# Recorded information:
## Begin

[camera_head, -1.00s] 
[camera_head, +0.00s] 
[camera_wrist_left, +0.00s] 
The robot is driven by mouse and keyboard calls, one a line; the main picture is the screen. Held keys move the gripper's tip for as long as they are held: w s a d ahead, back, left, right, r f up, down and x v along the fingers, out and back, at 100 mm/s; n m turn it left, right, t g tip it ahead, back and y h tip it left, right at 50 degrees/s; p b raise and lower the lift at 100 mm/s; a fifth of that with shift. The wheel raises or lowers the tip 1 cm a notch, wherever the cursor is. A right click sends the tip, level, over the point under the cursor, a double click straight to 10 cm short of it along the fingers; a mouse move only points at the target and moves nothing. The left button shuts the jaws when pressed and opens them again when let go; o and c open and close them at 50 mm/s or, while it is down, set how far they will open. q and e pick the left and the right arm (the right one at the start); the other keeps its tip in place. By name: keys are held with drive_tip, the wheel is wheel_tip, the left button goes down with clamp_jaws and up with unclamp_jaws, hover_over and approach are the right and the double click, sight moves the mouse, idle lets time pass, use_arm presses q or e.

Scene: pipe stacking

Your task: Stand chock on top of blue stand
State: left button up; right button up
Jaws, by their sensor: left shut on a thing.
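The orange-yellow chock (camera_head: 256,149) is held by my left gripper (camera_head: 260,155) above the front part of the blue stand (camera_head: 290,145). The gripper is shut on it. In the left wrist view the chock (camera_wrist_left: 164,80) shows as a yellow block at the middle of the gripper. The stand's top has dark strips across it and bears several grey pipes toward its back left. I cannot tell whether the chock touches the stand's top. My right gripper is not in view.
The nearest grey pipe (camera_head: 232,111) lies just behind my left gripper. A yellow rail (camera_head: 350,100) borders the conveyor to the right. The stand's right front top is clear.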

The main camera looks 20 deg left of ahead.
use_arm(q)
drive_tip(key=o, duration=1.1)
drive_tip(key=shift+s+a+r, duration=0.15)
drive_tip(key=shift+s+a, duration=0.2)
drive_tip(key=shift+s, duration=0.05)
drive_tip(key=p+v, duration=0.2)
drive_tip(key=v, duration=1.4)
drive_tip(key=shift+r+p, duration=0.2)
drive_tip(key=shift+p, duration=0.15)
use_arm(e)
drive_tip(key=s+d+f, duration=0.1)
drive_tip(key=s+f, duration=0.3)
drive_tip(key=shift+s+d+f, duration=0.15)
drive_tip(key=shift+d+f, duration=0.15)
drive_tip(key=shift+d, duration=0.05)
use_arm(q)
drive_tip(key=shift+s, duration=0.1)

## End

# Directions for this task:
Reproduce the listing in full. Keep it exactly as written.

# Output below:
[camera_head, -1.00s] 
[camera_head, +0.00s] 
[camera_wrist_left, +0.00s] 
The robot is driven by mouse and keyboard calls, one a line; the main picture is the screen. Held keys move the gripper's tip for as long as they are held: w s a d ahead, back, left, right, r f up, down and x v along the fingers, out and back, at 100 mm/s; n m turn it left, right, t g tip it ahead, back and y h tip it left, right at 50 degrees/s; p b raise and lower the lift at 100 mm/s; a fifth of that with shift. The wheel raises or lowers the tip 1 cm a notch, wherever the cursor is. A right click sends the tip, level, over the point under the cursor, a double click straight to 10 cm short of it along the fingers; a mouse move only points at the target and moves nothing. The left button shuts the jaws when pressed and opens them again when let go; o and c open and close them at 50 mm/s or, while it is down, set how far they will open. q and e pick the left and the right arm (the right one at the start); the other keeps its tip in place. By name: keys are held with drive_tip, the wheel is wheel_tip, the left button goes down with clamp_jaws and up with unclamp_jaws, hover_over and approach are the right and the double click, sight moves the mouse, idle lets time pass, use_arm presses q or e.

Scene: pipe stacking

Your task: Stand chock on top of blue stand
State: left button up; right button up
Jaws, by their sensor: left shut on a thing.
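The orange-yellow chock (camera_head: 256,149) is held by my left gripper (camera_head: 260,155) above the front part of the blue stand (camera_head: 290,145). The gripper is shut on it. In the left wrist view the chock (camera_wrist_left: 164,80) shows as a yellow block at the middle of the gripper. The stand's top has dark strips across it and bears several grey pipes toward its back left. I cannot tell whether the chock touches the stand's top. My right gripper is not in view.
The nearest grey pipe (camera_head: 232,111) lies just behind my left gripper. A yellow rail (camera_head: 350,100) borders the conveyor to the right. The stand's right front top is clear.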

The main camera looks 20 deg left of ahead.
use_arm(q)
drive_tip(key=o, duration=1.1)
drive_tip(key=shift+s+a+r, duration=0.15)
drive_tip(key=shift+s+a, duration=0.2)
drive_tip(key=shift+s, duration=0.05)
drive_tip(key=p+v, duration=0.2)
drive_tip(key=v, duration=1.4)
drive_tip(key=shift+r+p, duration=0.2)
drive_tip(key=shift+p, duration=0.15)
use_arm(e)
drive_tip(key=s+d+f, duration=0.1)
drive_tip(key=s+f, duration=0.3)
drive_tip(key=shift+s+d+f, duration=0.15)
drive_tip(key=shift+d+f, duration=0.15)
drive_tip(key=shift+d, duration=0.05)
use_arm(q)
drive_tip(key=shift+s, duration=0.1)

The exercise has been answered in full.